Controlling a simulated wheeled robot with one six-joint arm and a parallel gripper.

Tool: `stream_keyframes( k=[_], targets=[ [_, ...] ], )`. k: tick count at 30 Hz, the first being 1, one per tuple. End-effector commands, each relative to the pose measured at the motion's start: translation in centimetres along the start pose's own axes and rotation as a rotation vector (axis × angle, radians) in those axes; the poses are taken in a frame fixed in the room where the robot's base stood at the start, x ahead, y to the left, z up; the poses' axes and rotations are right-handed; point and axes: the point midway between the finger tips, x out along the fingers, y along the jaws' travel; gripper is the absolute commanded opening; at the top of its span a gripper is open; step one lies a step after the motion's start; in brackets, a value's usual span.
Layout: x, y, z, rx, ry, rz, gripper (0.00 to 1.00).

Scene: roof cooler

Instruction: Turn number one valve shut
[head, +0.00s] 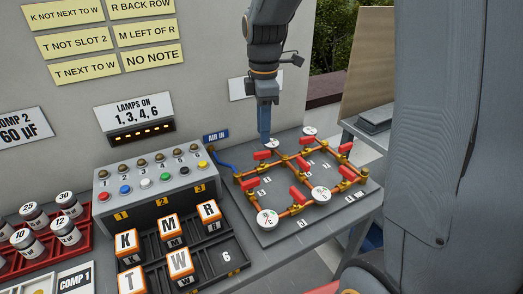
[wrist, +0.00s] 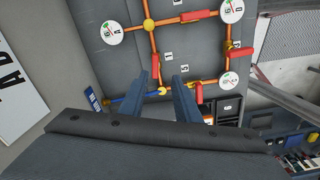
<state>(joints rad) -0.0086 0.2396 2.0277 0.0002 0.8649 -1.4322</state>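A grey valve board (head: 330,210) carries copper pipes, yellow fittings, several red valve handles and round white gauges. Small number tags lie by the valves, too small to read surely, so I cannot tell which handle is number one. A red handle (wrist: 155,66) and a yellow fitting (wrist: 163,91) show near and between the fingers. I see no contact.
A blue hose (head: 225,167) runs from the AIR IN label (head: 216,136) to the board. A grey button box (head: 155,190) and a black tray (head: 205,258) with letter blocks stand left of the board. A wall with notes rises behind.

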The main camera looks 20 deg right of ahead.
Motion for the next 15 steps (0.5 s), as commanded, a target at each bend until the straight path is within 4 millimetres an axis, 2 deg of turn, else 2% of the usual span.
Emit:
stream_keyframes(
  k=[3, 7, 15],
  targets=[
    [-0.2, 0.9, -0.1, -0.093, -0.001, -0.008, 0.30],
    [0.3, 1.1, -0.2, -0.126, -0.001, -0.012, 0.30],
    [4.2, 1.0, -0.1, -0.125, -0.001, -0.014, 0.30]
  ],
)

> **What to work on**:
Leaving out all pictures, set down exactly the lines of the material above, from the line with "Layout: x, y, z, rx, ry, rz, gripper" to the line with "[wrist, +0.00s]" inclusive, and no others.

> **Result**:
Layout: x, y, z, rx, ry, rz, gripper (0.00 to 1.00).

Scene: roof cooler

Instruction: Turn number one valve shut
[head, +0.00s] 
[wrist, +0.00s] 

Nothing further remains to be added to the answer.